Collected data

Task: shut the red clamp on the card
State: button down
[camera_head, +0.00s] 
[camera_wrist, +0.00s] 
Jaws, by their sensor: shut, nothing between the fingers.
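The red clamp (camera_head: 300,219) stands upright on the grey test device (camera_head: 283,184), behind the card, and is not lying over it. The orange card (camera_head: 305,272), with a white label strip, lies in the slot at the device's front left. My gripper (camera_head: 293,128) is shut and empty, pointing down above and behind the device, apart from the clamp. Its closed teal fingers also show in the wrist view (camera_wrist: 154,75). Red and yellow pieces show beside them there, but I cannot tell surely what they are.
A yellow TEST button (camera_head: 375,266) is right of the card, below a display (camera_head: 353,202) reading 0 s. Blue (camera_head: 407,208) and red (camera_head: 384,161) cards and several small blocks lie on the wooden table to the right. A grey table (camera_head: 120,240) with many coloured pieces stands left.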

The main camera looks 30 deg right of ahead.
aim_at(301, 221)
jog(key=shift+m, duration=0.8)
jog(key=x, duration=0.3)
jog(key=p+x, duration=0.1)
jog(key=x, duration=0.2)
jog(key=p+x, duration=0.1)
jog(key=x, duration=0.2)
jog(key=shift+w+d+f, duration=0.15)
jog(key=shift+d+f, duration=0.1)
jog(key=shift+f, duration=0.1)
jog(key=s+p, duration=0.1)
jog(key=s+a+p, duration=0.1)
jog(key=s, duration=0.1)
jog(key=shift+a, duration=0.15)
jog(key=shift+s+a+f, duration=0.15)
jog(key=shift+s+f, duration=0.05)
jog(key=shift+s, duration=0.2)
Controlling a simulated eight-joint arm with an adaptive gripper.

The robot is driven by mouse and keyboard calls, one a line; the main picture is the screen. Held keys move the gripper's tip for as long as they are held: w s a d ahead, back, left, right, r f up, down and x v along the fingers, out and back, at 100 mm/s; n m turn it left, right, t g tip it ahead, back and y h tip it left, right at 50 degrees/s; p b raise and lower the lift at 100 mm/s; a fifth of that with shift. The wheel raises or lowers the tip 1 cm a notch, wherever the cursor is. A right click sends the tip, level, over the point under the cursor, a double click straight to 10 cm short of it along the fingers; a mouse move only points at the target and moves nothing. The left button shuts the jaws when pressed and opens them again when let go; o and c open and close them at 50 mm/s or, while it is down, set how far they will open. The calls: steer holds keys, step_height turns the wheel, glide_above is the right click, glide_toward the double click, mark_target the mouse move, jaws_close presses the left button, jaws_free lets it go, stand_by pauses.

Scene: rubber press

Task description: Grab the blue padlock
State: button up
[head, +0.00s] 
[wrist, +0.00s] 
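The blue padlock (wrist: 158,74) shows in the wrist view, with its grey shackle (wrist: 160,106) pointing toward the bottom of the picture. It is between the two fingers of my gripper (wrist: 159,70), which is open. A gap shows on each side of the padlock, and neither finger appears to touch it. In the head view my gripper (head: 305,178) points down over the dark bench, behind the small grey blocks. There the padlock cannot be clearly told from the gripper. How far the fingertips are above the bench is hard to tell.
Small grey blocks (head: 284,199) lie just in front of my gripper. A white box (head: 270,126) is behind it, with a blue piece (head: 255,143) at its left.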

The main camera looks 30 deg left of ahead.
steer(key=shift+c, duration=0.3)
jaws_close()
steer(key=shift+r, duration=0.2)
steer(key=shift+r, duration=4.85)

- [What is being asked]: Output nothing except the lines from the line with "Scene: rubber press" through the line with "[head, +0.00s]", copied exactly, end lines included.

- [Exercise output]:
Scene: rubber press

Task description: Grab the blue padlock
State: button up
[head, +0.00s] 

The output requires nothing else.